• **Exercise instructions**: Skip any picture you find and retype all the remaining lines exactly.

• **Material**:

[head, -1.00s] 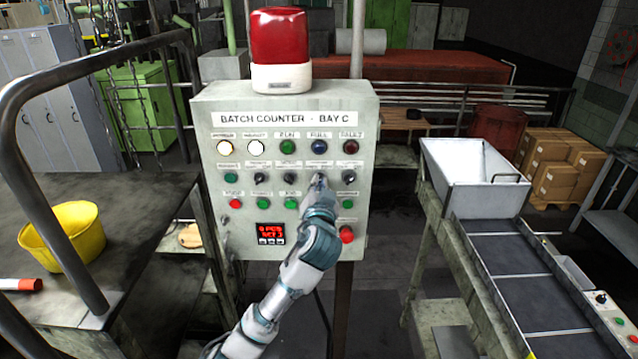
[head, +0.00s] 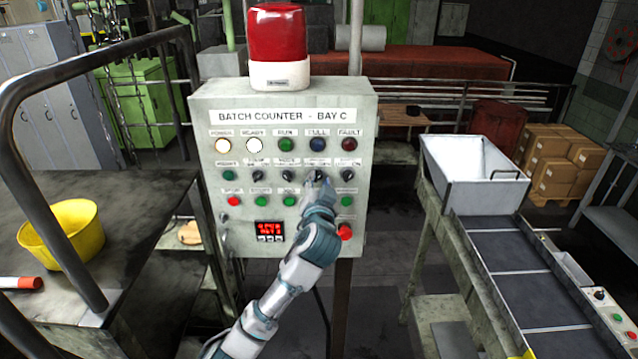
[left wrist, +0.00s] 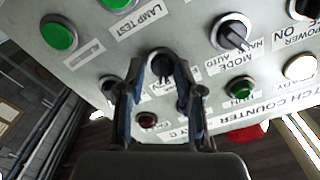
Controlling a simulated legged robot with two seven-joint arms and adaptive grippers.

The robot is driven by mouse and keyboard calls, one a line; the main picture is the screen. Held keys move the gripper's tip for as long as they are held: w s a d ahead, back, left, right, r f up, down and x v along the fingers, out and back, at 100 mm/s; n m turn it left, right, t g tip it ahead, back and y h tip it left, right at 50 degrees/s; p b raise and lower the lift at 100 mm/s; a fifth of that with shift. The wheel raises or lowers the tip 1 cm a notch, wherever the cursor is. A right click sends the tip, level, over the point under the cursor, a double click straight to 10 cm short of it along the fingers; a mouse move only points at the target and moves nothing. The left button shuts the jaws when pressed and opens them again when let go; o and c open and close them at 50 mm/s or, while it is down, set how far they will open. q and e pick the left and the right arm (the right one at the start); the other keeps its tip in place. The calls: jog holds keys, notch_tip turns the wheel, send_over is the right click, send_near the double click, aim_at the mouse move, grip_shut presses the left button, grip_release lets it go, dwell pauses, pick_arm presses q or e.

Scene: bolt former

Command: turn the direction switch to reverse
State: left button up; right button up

• **Task result**:
[head, -1.00s] 
[head, +0.00s] 
[left wrist, +0.00s] 
Controlling a simulated legged robot with two seven-joint arms and adaptive grippers.

The robot is driven by mouse and keyboard calls, one a line; the main picture is the screen. Held keys move the gripper's tip for as long as they are held: w s a d ahead, back, left, right, r f up, down and x v along the fingers, out and back, at 100 mm/s; n m turn it left, right, t g tip it ahead, back and y h tip it left, right at 50 degrees/s; p b raise and lower the lift at 100 mm/s; a fifth of that with shift. The wheel raises or lowers the tip 1 cm a notch, wherever the cursor is. A right click sends the tip, level, over the point under the cursor, a double click straight to 10 cm short of it along the fingers; a mouse move only points at the target and moves nothing. The left button shuts the jaws when pressed and opens them again when let go; o and c open and close them at 50 mm/s or, while it is down, set how far they will open. q and e pick the left and the right arm (the right one at the start); the other keeps its tip in place. The calls: jog holds keys, notch_tip turns the wheel, send_over is the right click, send_near the double click, aim_at the mouse move, grip_shut presses the left button, grip_release lets it go, dwell pauses, pick_arm presses q or e.

Scene: bolt former

Command: turn the direction switch to reverse
State: left button up; right button up

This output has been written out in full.